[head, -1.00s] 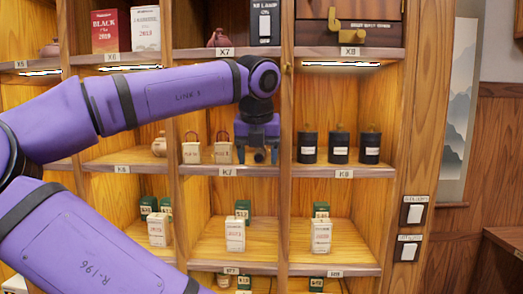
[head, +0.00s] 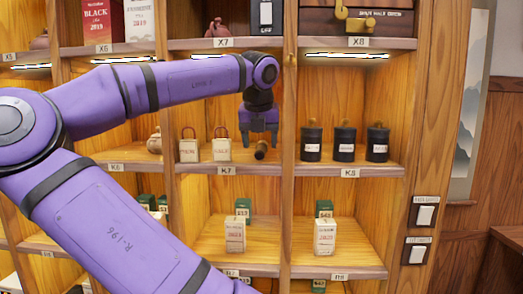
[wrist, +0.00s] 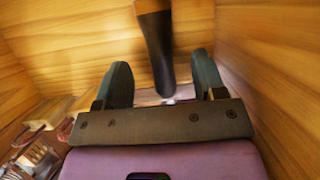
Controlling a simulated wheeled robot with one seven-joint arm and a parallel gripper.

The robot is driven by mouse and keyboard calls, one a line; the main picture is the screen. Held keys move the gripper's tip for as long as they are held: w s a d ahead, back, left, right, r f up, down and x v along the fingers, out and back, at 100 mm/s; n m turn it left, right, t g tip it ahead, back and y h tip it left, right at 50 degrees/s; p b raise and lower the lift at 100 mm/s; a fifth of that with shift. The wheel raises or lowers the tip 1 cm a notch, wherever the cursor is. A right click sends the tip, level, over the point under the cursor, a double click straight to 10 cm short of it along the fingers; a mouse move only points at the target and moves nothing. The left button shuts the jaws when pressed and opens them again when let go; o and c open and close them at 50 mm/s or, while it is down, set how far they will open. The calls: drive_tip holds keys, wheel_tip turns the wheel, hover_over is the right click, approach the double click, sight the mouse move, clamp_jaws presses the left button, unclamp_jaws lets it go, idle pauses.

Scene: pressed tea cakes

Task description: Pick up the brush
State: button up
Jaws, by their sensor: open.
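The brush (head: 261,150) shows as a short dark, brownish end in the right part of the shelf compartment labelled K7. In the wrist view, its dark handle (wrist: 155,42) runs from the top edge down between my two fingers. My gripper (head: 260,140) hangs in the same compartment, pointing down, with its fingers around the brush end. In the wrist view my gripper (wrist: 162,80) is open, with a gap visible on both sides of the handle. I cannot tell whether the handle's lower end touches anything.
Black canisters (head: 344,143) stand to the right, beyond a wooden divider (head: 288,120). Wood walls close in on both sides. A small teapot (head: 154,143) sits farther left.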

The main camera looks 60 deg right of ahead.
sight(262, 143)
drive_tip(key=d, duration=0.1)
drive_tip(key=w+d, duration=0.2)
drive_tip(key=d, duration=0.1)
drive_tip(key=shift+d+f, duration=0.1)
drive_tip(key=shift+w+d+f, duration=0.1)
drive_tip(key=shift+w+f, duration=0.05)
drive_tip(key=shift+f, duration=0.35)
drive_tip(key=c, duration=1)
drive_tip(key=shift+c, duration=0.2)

TO DO
Repeat exactly and only the lines from the start of the data above through the line that holds "Controlling a simulated", inclusive. Pictures do not belong in the copy.

ANSWER TO THIS EXERCISE
[head, -1.00s] 
[head, +0.00s] 
[wrist, +0.00s] 
Controlling a simulated wheeled robot with one seven-joint arm and a parallel gripper.

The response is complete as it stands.